George Crossman House is an historic home located in the East Falls Church section of Arlington, Virginia. It was built in 1892 by George Grant Crossman for his bride Mary Ellen (Nellie) Dodge of Lewinsville, VA.[3] They married on April 7, 1892.[4]

The house was once part of a 60-acre (24 ha) dairy farm in what was then rural Northern Virginia. The Crossman Farm's dairy products were sold to local neighbors as well as to the Maryland and Virginia Milk Producers Association.[5] The Crossman's son William helped operate the farm and later assumed ownership and management of the house and dairy operation, which was one of the last dairy farms in Arlington County.[3]

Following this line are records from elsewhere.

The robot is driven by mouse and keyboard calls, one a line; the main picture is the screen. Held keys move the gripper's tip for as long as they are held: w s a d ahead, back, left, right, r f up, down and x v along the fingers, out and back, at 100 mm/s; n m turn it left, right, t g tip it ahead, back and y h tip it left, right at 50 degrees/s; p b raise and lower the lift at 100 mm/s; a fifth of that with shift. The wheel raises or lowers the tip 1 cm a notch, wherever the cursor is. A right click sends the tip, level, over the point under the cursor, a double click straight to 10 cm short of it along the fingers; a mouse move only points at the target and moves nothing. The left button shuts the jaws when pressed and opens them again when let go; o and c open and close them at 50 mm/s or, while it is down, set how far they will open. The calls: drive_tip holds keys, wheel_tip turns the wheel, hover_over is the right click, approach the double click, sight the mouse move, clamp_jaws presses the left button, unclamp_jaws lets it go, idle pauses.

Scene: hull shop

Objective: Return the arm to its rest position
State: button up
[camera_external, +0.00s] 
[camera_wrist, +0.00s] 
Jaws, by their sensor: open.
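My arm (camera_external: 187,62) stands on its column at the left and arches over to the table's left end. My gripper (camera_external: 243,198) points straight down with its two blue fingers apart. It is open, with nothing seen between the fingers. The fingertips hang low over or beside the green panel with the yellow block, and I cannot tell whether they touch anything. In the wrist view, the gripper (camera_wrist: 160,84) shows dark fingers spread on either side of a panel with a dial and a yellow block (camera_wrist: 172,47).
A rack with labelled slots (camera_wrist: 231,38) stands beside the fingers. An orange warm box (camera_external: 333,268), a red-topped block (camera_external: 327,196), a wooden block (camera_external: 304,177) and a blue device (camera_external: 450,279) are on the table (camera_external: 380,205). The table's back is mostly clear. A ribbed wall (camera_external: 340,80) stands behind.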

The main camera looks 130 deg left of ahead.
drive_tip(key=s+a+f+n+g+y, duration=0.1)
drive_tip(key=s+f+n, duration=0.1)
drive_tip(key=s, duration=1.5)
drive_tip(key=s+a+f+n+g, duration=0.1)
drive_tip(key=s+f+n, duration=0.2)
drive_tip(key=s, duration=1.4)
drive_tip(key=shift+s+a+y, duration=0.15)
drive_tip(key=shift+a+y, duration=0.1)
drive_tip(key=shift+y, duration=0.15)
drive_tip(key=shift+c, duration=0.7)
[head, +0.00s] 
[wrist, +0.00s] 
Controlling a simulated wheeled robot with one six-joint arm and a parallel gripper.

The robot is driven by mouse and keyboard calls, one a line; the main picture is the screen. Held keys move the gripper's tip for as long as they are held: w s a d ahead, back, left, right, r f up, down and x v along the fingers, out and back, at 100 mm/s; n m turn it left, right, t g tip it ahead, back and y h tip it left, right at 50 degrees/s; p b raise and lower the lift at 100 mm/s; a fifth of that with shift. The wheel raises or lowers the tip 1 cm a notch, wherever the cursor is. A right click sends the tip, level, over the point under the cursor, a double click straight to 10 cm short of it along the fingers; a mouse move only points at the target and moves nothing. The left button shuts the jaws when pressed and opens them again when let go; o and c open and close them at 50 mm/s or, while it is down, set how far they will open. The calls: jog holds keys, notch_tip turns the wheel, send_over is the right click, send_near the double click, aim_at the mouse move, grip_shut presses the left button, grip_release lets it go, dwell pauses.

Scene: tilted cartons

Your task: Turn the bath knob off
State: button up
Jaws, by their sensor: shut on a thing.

The house is located in the section of Falls Church that broke off in 1936 to become the East Falls Church neighborhood of Arlington County. The Crossman Farm property included the house and several outbuildings, including two barns which no longer exist. The street running in front of the house was known as Crossman Street until its name was changed to North Underwood Street in 1935. The dairy was closed by 1949 and the land was sold by the Crossman Family in 1954. A portion of the property became the Tuckahoe Gardens subdivision. Tuckahoe Elementary School and Bishop O'Connell High School stand on land that was once part of the Crossman Farm.[6]

Crossman Family[edit]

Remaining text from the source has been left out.